◆ Aim of the task ◆
Please quote exactly the opening lines of the data, from the first line to the one where "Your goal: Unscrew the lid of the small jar" appears.

◆ Source excerpt ◆

start

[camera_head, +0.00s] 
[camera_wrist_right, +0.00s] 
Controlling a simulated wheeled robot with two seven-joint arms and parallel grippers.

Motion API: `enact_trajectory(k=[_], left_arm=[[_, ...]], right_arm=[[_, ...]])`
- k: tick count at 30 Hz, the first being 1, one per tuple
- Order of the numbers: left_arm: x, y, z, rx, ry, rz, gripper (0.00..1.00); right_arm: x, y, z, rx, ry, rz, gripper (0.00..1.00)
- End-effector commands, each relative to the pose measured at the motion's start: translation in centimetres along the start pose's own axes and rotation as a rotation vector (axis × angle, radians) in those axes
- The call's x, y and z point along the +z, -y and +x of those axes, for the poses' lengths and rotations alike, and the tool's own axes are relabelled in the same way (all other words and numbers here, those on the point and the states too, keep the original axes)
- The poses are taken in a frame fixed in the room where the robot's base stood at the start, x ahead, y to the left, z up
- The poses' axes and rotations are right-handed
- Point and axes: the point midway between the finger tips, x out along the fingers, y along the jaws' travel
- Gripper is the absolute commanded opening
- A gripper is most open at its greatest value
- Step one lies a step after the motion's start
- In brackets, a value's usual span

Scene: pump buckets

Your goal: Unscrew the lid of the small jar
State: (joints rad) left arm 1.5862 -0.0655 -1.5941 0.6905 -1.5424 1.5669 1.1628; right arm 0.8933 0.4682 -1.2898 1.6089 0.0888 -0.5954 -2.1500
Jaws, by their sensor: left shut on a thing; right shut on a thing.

end

◆ Finished task ◆
[camera_head, +0.00s] 
[camera_wrist_right, +0.00s] 
Controlling a simulated wheeled robot with two seven-joint arms and parallel grippers.

Motion API: `enact_trajectory(k=[_], left_arm=[[_, ...]], right_arm=[[_, ...]])`
- k: tick count at 30 Hz, the first being 1, one per tuple
- Order of the numbers: left_arm: x, y, z, rx, ry, rz, gripper (0.00..1.00); right_arm: x, y, z, rx, ry, rz, gripper (0.00..1.00)
- End-effector commands, each relative to the pose measured at the motion's start: translation in centimetres along the start pose's own axes and rotation as a rotation vector (axis × angle, radians) in those axes
- The call's x, y and z point along the +z, -y and +x of those axes, for the poses' lengths and rotations alike, and the tool's own axes are relabelled in the same way (all other words and numbers here, those on the point and the states too, keep the original axes)
- The poses are taken in a frame fixed in the room where the robot's base stood at the start, x ahead, y to the left, z up
- The poses' axes and rotations are right-handed
- Point and axes: the point midway between the finger tips, x out along the fingers, y along the jaws' travel
- Gripper is the absolute commanded opening
- A gripper is most open at its greatest value
- Step one lies a step after the motion's start
- In brackets, a value's usual span

Scene: pump buckets

Your goal: Unscrew the lid of the small jar

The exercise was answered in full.